For its part, Farm & Food Care is working on five action points. CEO Crystal Mackay pointed out at the Summit that results for Google searches must be improved, in terms of offering Canadians more
balanced and accurate information about food and farming. (The top 10 ranked results for a Google search for the words ‘cage free,’ for example, turned up only animal rights websites and a Wikipedia entry.) Secondly, Farm & Food Care is going to invest in new online content, for example expanding its Virtual Farm tours to Virtual Farm and Food Tours. In addition, it will continue working to reach ‘thought influencers’ in Canadian society, such as Foodies, bloggers and Moms, to support the development of new resources and research, and to continue to build networks and momentum.
Let’s finish with some pertinent quotes from some of the Summit presenters, starting with UK-based food industry researcher and commentator Dr.
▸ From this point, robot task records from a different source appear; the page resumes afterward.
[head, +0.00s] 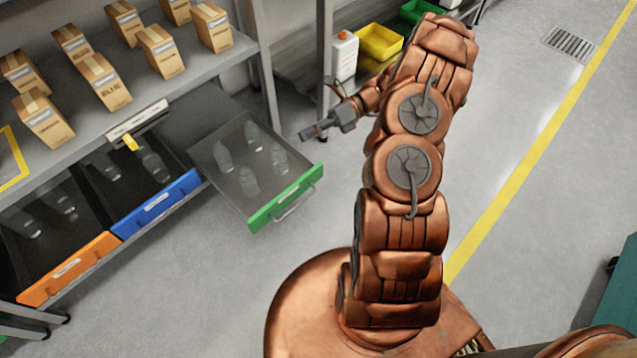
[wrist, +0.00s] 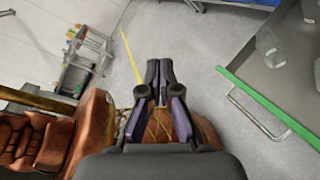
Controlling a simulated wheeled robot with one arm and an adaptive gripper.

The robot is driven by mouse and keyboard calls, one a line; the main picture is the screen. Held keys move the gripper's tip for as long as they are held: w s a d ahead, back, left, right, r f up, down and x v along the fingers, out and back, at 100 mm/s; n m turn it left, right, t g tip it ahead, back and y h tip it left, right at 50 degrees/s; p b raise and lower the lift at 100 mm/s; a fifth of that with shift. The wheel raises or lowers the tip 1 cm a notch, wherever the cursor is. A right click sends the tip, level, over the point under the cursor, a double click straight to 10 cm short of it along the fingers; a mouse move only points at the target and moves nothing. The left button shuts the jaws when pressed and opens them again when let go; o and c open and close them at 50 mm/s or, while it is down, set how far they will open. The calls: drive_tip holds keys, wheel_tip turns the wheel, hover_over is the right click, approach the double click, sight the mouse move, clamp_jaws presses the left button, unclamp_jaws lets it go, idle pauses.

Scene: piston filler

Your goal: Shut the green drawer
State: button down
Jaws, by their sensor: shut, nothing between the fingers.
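The green drawer (head: 287,198) is pulled far out of the shelf unit in the head view, with several clear bottles lying in its dark tray. Its green front carries a metal bar handle (head: 293,206). My gripper (head: 308,132) is shut and empty, to the right of the drawer and apart from it. In the wrist view the green drawer's front (wrist: 262,104) and handle (wrist: 255,113) lie to the right of my gripper (wrist: 160,68), with a gap of floor between.
A blue drawer (head: 156,203) and an orange drawer (head: 69,270) sit left of the green one. Cardboard boxes (head: 160,52) stand on the shelf above. A white jug (head: 344,56) and yellow bin (head: 380,42) stand behind my arm. Grey floor (head: 215,290) is clear before the drawers.

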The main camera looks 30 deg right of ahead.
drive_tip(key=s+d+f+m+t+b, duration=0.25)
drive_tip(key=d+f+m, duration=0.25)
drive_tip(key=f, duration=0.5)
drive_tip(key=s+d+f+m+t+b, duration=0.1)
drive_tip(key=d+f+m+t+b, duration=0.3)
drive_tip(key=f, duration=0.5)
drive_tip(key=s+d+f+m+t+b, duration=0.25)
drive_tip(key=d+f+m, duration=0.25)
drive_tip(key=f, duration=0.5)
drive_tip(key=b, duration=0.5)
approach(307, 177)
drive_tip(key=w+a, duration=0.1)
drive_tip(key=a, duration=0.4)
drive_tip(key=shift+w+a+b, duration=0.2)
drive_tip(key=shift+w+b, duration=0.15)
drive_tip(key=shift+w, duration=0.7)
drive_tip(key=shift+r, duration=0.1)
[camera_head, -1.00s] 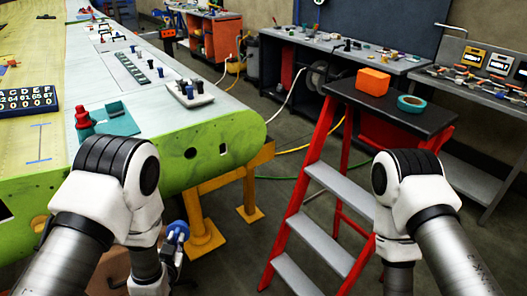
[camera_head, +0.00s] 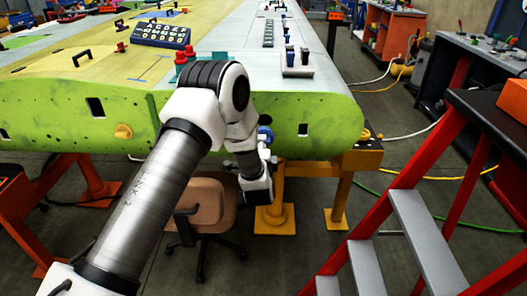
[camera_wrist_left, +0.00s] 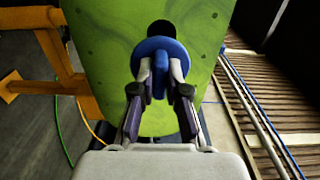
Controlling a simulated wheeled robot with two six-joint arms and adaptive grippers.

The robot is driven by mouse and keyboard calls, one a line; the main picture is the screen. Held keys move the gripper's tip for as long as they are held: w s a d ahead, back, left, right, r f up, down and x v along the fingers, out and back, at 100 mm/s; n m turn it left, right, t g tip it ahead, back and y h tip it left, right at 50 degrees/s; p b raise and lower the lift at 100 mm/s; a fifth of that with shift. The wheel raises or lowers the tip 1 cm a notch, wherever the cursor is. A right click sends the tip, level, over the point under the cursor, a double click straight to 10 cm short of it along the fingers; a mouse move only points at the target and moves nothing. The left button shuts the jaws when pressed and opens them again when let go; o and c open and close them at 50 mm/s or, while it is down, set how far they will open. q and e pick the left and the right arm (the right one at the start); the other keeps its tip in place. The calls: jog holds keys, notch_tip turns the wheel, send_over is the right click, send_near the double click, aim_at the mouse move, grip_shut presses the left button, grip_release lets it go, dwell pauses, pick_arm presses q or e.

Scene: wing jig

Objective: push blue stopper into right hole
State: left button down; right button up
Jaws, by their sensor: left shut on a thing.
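The blue stopper (camera_wrist_left: 160,52) has a round blue disc and a grip tab, and my left gripper (camera_wrist_left: 160,80) is shut on that tab. The stopper also shows in the head view (camera_head: 265,134), in front of the green end face (camera_head: 340,112) of the wing. In the wrist view a dark round hole (camera_wrist_left: 162,29) in the green face shows just above the disc, partly covered by it. I cannot tell whether the stopper touches the face. My right gripper is out of view.
Below are a brown chair (camera_head: 205,200) and yellow stand (camera_head: 274,217). A red stepladder (camera_head: 400,200) stands at right.

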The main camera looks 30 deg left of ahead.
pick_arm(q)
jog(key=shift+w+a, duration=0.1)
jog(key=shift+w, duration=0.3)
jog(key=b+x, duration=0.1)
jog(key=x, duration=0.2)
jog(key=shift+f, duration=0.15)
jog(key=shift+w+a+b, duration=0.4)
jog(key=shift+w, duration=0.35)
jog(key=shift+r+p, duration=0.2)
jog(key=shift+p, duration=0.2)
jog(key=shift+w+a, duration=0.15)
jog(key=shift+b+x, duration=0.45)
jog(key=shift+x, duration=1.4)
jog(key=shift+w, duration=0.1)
David Hughes: “There are no passengers here. We all need to take action individually and collectively.”
Arnot stressed that information on farming and food must be more readily available, “We have to get past ‘There is nothing to hide, but it’s none of your business,’” he said. Arnot also put emphasis on a long-term view: “Success will not be defined by where you’ll be in 12 months from now. Three, five, ten years is what matters.”
“This is a moving target,” Mackay stated. “This is new territory…We need to commit to making mistakes.” She advised everyone to go back and look at their website and other materials and commit to helping each other and providing feedback across sectors. “If you’re not making mistakes, you’ve probably not doing enough,” she said. “It’s a movement – you have to move.”
Mackay believes the CCFI findings point to a huge opportunity to make a better connection between Canadians and their food. With the survey showing that 60 percent of Canadians would like to know more about farming practices, she’s very right. The overall survey results, however, suggest an uphill battle ahead.